Apparently written with Grant in mind, Paddington 2’s big baddie and faded actor Phoenix Buchanan is initially presented as the kind of awkward-yet-charming posho Grant has almost always played. But this breezy shtick of Buchanan’s, which appeals to dwindling crowds, is soon revealed to be just for show: behind the scenes, Buchanan is a self-loathing narcissist with contempt for his audience and a love-hate relationship with acting—a character, Grant himself has admitted, that is not hugely dissimilar to the real Grant, representing a simultaneous savaging of Grant’s screen and public personas. All this, tucked away inside a family movie about a talking bear.

You could almost say that Paddington 2 is Grant’s The Wrestler moment: a tailor-made role that reckons with the actor’s life and career up to that point. As it trashes our idea of Grant, Paddington 2 opens up new avenues for the actor. He’s portraying the outright villain and has no romantic foil, because Buchanan’s far too in love with himself. The part encourages Grant to play to his comedic strengths—only with a different kind of comedy, broader and more absurd. No longer do we laugh with Grant, the bumbling Englishman, as his self-deprecatingly vain and desperate turn in Paddington 2 encourages us to laugh at him.

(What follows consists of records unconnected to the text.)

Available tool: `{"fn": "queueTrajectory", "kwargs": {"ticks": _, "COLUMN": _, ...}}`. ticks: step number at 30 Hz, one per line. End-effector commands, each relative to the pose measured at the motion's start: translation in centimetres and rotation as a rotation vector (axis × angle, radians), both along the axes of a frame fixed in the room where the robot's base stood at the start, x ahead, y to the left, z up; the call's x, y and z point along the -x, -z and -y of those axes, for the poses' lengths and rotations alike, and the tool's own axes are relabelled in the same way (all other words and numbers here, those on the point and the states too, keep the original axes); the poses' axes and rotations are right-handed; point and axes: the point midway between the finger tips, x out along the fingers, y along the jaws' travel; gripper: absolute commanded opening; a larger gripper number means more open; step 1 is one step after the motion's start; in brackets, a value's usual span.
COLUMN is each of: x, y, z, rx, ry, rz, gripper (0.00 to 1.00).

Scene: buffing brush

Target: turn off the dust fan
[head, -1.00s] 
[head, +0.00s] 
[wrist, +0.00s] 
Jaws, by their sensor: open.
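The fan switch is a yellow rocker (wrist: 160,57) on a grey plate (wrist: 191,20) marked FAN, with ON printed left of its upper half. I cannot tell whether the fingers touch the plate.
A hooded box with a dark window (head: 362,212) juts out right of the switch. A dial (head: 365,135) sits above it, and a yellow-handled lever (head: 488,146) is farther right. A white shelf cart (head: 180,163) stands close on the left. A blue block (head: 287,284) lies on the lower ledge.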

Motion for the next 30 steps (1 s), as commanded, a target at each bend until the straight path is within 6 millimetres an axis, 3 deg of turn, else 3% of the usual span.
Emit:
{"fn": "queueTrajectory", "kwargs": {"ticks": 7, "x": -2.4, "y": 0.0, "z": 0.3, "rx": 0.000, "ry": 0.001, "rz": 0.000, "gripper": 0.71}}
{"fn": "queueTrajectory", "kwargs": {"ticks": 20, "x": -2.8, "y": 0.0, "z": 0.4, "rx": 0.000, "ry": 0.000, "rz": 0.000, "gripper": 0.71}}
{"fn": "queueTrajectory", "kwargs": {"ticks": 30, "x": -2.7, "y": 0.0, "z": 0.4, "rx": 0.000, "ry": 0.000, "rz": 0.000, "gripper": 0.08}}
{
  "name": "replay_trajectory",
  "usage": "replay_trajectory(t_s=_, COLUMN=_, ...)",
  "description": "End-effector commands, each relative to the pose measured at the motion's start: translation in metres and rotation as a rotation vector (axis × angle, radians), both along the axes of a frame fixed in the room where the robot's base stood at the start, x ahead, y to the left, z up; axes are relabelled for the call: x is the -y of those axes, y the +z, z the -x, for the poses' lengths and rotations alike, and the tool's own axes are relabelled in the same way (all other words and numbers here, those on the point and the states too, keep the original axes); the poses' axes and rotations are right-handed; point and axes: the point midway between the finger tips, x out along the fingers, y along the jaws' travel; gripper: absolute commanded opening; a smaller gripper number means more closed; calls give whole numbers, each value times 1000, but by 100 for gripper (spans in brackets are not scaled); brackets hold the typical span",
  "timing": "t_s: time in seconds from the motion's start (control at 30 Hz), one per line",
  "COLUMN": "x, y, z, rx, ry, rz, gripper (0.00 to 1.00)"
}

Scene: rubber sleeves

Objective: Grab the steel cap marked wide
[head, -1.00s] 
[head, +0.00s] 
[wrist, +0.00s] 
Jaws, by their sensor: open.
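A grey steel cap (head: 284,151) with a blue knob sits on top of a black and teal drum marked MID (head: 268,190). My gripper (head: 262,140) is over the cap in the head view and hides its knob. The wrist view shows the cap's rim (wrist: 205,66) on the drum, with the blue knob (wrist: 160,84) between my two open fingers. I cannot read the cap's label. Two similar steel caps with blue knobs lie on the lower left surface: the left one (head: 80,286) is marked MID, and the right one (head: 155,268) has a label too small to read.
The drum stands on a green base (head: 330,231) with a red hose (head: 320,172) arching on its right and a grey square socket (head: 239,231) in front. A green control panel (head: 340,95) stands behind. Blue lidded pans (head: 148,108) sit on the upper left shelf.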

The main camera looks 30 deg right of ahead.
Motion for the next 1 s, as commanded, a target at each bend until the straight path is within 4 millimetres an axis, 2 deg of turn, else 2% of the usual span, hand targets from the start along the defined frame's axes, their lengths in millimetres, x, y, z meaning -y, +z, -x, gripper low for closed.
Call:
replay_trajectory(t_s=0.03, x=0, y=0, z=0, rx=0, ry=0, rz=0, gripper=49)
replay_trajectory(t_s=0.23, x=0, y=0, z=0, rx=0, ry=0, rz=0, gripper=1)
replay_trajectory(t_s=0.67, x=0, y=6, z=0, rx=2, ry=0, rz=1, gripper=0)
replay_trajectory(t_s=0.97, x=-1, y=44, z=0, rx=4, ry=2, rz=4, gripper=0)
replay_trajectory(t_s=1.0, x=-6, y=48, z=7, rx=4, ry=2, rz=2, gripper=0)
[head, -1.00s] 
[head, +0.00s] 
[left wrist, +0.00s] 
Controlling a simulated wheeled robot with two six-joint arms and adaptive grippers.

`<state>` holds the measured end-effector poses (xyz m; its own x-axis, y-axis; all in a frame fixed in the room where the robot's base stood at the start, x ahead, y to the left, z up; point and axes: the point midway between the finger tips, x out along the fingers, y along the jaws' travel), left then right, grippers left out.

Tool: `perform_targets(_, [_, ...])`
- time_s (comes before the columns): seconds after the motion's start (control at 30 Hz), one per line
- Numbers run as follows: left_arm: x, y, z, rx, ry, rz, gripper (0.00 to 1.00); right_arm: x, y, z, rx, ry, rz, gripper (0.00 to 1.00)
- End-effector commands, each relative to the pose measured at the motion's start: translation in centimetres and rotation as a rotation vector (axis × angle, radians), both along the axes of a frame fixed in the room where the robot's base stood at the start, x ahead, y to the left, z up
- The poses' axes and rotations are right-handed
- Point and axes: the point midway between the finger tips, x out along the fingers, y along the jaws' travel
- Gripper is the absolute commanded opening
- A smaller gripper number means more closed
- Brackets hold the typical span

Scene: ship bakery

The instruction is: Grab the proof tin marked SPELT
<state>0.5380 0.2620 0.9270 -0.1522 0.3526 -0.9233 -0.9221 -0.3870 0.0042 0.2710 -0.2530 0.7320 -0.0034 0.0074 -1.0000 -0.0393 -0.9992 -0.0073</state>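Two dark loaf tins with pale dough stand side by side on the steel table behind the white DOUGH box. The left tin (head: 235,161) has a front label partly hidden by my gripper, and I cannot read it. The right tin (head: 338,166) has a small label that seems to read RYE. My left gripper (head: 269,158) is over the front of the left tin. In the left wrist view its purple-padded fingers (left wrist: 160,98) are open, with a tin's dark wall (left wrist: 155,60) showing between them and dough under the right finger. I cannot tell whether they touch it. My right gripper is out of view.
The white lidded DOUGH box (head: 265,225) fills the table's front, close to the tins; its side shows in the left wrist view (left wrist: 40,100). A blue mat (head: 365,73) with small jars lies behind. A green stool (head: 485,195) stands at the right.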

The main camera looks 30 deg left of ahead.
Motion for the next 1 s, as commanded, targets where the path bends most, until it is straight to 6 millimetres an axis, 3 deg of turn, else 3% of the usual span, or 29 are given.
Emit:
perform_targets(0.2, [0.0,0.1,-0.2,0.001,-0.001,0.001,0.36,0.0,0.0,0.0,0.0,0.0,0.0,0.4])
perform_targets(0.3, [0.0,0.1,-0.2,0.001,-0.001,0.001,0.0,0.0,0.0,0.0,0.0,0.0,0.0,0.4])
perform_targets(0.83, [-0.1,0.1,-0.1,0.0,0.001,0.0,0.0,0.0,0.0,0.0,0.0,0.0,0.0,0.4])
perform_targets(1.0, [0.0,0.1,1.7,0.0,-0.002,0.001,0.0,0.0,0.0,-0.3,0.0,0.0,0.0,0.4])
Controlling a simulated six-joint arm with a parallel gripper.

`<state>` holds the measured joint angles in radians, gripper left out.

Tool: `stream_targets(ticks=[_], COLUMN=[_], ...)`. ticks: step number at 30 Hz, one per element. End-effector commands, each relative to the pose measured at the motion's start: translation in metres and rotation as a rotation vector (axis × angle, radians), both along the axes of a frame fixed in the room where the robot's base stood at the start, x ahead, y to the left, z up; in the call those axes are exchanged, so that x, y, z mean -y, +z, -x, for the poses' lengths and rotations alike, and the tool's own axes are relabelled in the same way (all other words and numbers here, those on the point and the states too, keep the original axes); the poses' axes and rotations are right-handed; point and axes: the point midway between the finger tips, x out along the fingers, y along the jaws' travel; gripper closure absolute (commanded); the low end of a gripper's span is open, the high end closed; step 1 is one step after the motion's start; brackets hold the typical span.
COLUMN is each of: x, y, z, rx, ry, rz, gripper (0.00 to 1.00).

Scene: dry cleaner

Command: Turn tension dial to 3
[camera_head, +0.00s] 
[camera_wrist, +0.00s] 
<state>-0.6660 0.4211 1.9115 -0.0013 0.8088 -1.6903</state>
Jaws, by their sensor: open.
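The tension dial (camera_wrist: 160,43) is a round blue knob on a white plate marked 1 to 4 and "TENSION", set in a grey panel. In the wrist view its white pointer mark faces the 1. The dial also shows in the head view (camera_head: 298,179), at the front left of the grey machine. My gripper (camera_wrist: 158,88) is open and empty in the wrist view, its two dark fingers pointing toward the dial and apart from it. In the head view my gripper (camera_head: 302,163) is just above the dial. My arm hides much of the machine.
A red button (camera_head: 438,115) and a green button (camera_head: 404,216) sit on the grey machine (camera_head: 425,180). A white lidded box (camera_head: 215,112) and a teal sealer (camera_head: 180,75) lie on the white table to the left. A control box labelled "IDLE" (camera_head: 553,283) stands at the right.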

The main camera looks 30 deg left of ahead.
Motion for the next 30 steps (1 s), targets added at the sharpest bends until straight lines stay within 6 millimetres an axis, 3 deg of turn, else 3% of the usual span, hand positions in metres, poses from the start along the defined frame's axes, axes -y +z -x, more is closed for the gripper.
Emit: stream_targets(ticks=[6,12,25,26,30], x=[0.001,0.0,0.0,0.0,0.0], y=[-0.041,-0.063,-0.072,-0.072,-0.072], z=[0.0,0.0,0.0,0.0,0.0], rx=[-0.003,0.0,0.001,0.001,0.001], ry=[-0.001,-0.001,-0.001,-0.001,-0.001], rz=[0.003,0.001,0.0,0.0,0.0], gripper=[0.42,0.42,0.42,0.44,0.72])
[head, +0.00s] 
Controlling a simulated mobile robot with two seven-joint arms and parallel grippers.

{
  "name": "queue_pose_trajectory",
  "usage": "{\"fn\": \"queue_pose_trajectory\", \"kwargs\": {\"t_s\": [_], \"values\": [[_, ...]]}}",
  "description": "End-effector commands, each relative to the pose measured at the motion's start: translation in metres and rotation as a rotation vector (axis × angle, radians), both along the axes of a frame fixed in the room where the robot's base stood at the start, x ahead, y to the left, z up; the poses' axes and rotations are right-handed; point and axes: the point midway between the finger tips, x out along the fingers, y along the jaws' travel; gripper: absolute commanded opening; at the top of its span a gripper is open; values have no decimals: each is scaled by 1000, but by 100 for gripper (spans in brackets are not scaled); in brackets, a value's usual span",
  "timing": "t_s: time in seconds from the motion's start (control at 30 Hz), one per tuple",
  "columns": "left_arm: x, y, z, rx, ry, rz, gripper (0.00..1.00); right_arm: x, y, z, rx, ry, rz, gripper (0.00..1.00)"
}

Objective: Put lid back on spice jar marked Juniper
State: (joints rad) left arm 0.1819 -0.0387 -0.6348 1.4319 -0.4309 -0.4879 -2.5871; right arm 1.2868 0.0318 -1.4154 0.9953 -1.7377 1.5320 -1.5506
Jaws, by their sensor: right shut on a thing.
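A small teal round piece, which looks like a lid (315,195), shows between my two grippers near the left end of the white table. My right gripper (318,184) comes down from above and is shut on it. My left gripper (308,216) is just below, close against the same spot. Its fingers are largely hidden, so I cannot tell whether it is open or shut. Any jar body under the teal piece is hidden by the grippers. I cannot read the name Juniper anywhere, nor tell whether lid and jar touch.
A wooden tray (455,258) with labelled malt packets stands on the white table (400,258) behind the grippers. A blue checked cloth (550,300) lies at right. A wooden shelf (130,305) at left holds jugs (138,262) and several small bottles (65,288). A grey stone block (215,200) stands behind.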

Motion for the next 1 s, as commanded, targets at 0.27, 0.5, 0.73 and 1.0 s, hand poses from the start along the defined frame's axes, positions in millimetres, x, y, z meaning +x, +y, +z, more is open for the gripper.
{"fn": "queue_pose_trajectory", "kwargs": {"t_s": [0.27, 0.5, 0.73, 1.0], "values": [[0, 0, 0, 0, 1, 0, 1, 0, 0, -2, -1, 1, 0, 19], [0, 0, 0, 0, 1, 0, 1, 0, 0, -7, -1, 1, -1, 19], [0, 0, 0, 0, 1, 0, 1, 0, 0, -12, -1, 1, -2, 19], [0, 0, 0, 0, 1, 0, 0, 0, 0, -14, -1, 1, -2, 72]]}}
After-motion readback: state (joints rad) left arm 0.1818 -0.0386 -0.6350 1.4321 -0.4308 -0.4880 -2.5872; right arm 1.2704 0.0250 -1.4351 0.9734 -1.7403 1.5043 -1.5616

Paul King’s film also knowingly addresses the lingering notion that Grant is a one-trick pony, and gives Grant the room to dispel it. This despite the fact that Cloud Atlas showcased Grant’s surprising range six years ago: playing six characters across six different timelines, including an odious counterculture-era CEO and a post-apocalyptic cannibal, Grant alternates between playing funny, weird, and legitimately scary in the Wachowskis’s batshit epic.

Paddington 2 again emphasizes Grant’s range: as Buchanan, the “master of disguise” has an evil plan that involves adopting numerous identities, allowing Grant to play a wider variety of characters than he’s done through most of his career. A scene where Buchanan, alone in his dressing room, schemes with Gollum-like multifariousness as himself, a cockney beggar, and Hamlet, could be Grant’s showreel for the next stage of his career.

In leaving his comfort zone—abandoning the type that brought him fame and fortune in the first place—Grant’s currently receiving more attention than he has in years. Critics are praising Paddington 2, and Grant just received a surprise BAFTA nomination for his work in it. Like Matthew McConaughey, that other erstwhile perennial romantic lead who at last broke out of his rom-com hell at the beginning of the decade, Grant might be heading for a late-career creative renaissance. We can’t yet know what the next phase of Grant’s career will look like—beyond A Very English Scandal, the Stephen Frears miniseries that represents Grant’s return to serialized television for the first time in over 20 years, he has nothing lined up—but it’s undeniable that Paddington 2 draws a line under the career he previously had.